Grandma Jackie - Mistress of the Universe
I’ve officially been initiated into the club of mamas who get mistaken for their kid’s grandma! Woohoo!
And I’m fine with it. Really.
Or maybe I’m totally and completely not fine with it. Maybe it’s just another example of how, no matter what stage you are at with your child, from pregnancy to – um, I dunno, when you’re 100 – someone’s always got something to say. Why? Why do people ask invasive questions of others? Or is that too invasive a question? I’m not sure if I’m pissed because I’m vain or because negotiating a world of thoughtless questions that are actually hurtful takes a lot of energy that I don’t seem to have the hutzpah for these days.
Maybe it’s also because it is yet another example of your exposure to others, your vulnerability on earth that having a child exposes you to. It’s overwhelming. No one seemed to notice everything I did and how I moved across the earth until Aya was by my side. Now it’s like I have a puppy and I am the most popular girl at the party. Don’t get me wrong – I LOVE when people smile and coo and point and wave and show Aya the kind of affection that will make her feel at home in the world. I just take issue with these invasive comments and questions that get into your head like a terrible earworm and make you crazy like what happened to that dude Wrath of Khan (bonus points if you get this reference).
I’m upset because motherhood has laid me bare in all kinds of ways and has made me question my very existence.
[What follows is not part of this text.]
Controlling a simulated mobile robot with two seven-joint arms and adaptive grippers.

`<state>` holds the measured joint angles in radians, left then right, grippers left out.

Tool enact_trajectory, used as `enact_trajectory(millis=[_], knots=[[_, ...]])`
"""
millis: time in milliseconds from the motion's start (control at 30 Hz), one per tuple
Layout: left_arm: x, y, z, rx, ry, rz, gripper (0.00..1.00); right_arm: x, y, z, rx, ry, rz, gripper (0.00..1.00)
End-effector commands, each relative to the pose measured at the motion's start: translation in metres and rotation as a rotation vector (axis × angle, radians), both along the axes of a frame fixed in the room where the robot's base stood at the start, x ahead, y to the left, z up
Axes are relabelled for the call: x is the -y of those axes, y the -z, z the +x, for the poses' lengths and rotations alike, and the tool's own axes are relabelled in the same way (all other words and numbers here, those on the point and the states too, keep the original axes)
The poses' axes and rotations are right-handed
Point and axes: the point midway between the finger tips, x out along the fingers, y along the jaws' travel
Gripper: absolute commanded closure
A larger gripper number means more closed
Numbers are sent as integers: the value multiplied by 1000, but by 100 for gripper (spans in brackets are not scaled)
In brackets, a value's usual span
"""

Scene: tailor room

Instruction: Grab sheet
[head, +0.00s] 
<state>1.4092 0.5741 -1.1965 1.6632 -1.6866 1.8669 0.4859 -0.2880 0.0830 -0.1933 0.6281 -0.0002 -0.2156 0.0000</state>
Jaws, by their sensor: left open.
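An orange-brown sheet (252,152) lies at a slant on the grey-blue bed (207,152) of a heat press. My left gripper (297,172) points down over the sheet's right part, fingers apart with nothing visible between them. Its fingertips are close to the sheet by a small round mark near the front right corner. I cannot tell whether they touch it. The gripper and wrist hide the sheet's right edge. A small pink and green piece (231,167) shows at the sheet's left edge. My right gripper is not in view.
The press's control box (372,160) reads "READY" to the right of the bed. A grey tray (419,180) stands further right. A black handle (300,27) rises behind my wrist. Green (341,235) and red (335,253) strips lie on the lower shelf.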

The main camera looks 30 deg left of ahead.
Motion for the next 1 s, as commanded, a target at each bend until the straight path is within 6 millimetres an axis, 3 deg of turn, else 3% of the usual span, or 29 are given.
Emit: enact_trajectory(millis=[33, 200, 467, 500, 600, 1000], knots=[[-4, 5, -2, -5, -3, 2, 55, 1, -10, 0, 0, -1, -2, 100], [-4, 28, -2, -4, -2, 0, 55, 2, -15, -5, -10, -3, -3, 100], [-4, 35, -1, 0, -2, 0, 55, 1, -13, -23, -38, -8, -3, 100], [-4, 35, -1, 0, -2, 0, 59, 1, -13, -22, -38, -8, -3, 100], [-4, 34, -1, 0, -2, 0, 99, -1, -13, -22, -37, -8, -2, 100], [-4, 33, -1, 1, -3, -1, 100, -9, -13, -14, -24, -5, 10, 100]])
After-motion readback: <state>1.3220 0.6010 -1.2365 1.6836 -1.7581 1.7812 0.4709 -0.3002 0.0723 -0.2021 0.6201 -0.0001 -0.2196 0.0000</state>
Questions like these that come out of nowhere like a punch in the face are destabilizing. Not because they remind me of my mortality or make me worry about the lines on my face but because they demonstrate the extent to which life is this chaotic mess of interactions that you pretend to have control over when you are, in fact, just subject to them. I’m not trying to say something existential about ow we have no control over our lives, or no agency to change them, but rather that having a child, for me anyway, has exposed me to a kind of unknowingness that I have never felt before.
These interactions incite this deep well of fear in me that has something to do with knowing that I know nothing about what will transpire during the course of Aya’s life. Already I have been thrown curveballs of a proportion I had never imagined, and the hits keep coming – not always in such emotionally debilitating ways – but in the knowledge that I will never quite keep up to her ever-changing nature. For the rest of my life, I will have to be responsive and attentive in ways that are taxing and perplexing and I will never quite know if I am doing it right. In a sense, I have been exposed to the uncertainty of life through the certainty of my daughter’s birth.
I suppose this is not the first time I have come up against the reality that my efforts at controlling the universe – even my own micro-universe – are for naught. I think it just stings a little more now. I can’t control Aya or the insane things that people will say to her – or to me in her presence. I cannot control whether she gets sad or angry or glad – I can only be there to comfort her and to celebrate with her. I can’t control the cruelty of other children or adults or the kindness they may or may not show her. I control nothing yet I am her mother.
Am her mother and I vow to equip her with what she needs to handle the shifting ground she walks on. I am her mother and I vow to be by her side. I am her mother and I will take the brunt of people’s thoughtlessness for as long as I can to protect her. I am her mother and I will accept that I cannot change the nature of the universe, but I can and will be brave in the face of what life throws at us.
And I’m not her grandmother for fuck’s sake. Jeesh!